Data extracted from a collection

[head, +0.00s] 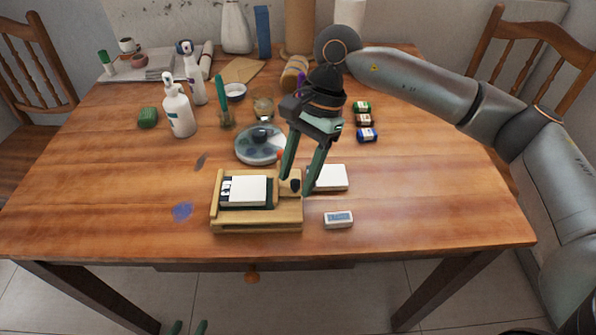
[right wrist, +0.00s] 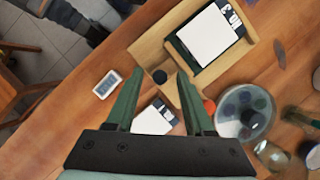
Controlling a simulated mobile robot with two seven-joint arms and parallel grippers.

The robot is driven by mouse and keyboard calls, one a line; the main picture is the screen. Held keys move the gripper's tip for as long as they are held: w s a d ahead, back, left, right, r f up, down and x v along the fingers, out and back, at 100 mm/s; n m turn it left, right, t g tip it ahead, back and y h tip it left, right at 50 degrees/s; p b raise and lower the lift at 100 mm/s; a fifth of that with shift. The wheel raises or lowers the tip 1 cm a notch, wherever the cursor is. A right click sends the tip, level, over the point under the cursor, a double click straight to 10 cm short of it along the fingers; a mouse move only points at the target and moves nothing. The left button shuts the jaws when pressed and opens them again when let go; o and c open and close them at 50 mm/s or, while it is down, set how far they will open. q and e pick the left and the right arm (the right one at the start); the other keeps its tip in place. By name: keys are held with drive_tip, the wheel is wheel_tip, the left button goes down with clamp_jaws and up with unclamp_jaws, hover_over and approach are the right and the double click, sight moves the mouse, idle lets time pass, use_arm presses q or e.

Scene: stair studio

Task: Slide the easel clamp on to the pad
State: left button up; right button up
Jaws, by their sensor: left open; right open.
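The wooden easel (head: 257,226) lies at the front middle of the table, with a white pad (head: 244,190) on its left part; the pad also shows in the right wrist view (right wrist: 208,38). The wooden clamp (head: 285,188) with a black knob stands at the easel's right end, apart from the pad; its knob shows in the right wrist view (right wrist: 159,76). My right gripper (head: 295,187) is open, its fingers on either side of the clamp; contact cannot be told. My left gripper (head: 190,327) is open and empty at the bottom edge, below the table front.
A second white pad (head: 330,178) lies right of the easel, behind a small digital timer (head: 339,220). A round palette (head: 260,146) stands behind the easel. Bottles, jars and paint pots stand farther back.

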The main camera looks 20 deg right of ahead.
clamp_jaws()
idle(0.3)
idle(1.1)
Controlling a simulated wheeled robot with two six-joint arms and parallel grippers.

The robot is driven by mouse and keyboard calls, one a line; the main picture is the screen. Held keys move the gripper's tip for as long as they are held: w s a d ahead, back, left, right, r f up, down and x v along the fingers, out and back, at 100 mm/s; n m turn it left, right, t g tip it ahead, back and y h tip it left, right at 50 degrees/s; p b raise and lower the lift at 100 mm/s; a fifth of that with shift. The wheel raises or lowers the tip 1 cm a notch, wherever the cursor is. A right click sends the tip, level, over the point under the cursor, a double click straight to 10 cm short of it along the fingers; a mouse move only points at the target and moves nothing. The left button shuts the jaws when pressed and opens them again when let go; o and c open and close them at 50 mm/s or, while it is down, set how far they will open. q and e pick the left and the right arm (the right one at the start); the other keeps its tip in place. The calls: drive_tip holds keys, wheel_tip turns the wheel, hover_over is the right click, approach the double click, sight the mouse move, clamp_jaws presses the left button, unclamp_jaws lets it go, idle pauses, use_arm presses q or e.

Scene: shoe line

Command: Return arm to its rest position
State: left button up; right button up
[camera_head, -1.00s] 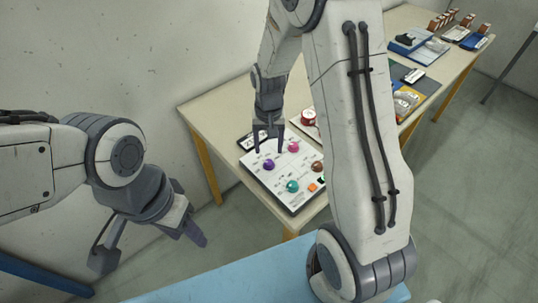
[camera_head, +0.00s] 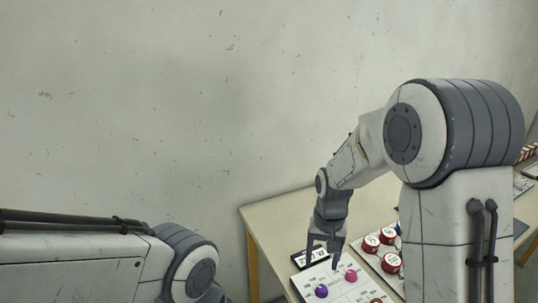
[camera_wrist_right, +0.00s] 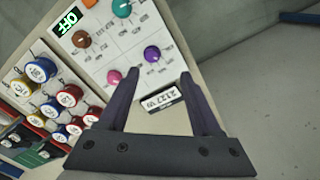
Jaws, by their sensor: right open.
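My right gripper (camera_head: 322,264) is open and empty, pointing down over the back part of a white control panel (camera_head: 345,290) on the table. A small display (camera_wrist_right: 160,99) lies close to the fingers. Whether the fingertips touch the panel cannot be told. My left arm (camera_head: 190,265) shows at the lower left; its gripper is out of the picture.
The beige table (camera_head: 285,208) stands near a wall (camera_head: 150,110). Several red-and-white round pieces (camera_head: 371,244) sit right of the panel.

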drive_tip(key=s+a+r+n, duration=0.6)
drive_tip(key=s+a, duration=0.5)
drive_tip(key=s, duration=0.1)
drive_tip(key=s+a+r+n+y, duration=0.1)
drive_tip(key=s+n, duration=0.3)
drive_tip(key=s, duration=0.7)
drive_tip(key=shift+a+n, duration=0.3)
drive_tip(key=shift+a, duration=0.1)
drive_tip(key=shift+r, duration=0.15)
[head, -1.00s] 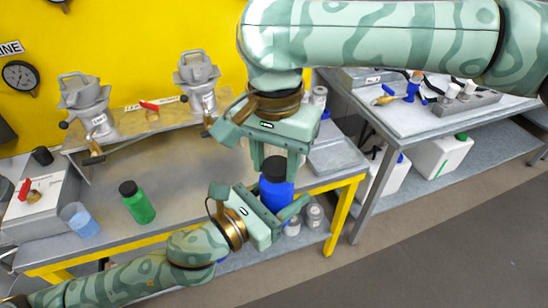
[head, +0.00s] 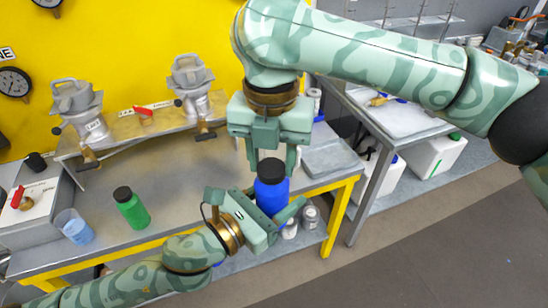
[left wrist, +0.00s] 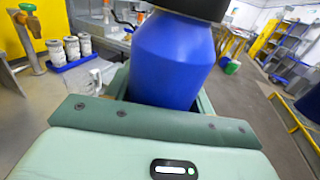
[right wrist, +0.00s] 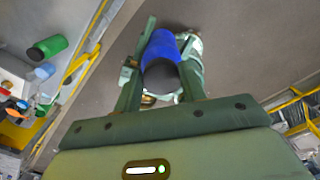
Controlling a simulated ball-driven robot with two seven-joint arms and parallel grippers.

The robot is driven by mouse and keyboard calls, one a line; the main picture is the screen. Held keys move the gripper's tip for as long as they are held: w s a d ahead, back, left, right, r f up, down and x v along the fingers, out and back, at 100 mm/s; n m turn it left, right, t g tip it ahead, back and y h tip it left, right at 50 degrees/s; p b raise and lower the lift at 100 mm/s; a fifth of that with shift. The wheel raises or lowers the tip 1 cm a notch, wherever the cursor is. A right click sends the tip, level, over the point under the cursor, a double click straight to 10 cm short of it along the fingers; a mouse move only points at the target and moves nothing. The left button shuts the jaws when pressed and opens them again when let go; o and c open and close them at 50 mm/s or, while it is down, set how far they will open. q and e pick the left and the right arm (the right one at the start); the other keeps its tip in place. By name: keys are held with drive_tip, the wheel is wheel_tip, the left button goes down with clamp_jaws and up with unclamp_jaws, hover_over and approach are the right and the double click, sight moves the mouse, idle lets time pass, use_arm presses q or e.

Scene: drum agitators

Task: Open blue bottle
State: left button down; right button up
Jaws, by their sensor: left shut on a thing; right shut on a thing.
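The blue bottle (head: 271,195) stands upright above the workbench's front edge, with a black cap (head: 270,171) on top. My left gripper (head: 279,211) is shut around the bottle's body from the lower left. The left wrist view shows the blue body (left wrist: 172,60) close up between the fingers. My right gripper (head: 272,163) points down from above, shut on the black cap. The right wrist view shows the cap (right wrist: 160,76) between its fingers and the blue body (right wrist: 163,45) beyond. The fingers hide part of the cap.
A green bottle with a black cap (head: 133,212) and a blue beaker (head: 75,230) stand on the workbench (head: 185,185) to the left. Two grey machines (head: 80,105) are behind. White jars (head: 309,217) sit on the lower shelf. A second bench (head: 400,118) is at right.

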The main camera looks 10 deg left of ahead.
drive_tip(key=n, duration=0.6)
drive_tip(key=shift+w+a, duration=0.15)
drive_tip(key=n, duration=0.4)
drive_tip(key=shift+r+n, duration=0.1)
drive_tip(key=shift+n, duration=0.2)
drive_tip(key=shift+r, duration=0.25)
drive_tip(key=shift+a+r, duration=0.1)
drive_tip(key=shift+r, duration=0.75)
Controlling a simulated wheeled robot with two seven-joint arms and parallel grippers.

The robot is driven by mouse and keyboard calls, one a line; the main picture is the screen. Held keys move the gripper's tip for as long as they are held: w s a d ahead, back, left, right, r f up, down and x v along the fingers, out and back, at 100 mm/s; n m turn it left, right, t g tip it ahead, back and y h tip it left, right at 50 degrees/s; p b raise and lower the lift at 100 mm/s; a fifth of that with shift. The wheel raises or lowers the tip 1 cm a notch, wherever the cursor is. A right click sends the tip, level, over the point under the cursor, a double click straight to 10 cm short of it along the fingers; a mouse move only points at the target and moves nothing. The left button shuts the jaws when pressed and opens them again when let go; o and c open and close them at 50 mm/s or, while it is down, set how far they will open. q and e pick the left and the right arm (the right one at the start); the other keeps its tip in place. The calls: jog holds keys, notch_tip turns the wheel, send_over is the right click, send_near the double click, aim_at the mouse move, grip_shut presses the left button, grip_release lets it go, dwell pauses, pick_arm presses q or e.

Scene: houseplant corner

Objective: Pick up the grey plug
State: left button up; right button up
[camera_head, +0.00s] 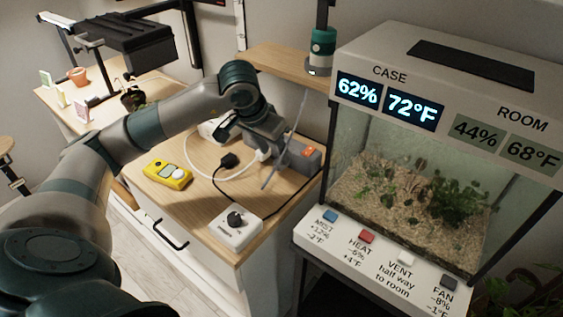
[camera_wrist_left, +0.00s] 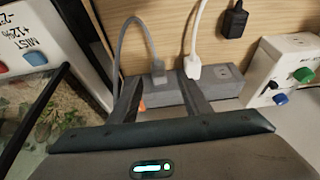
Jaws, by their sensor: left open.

EXERCISE GOAL> Search the data above for the string "seven" and copy each line that has it.

COMPLETE RESPONSE>
Controlling a simulated mobile robot with two seven-joint arms and parallel grippers.
Controlling a simulated ball-driven robot with two seven-joint arms and parallel grippers.
Controlling a simulated wheeled robot with two seven-joint arms and parallel grippers.

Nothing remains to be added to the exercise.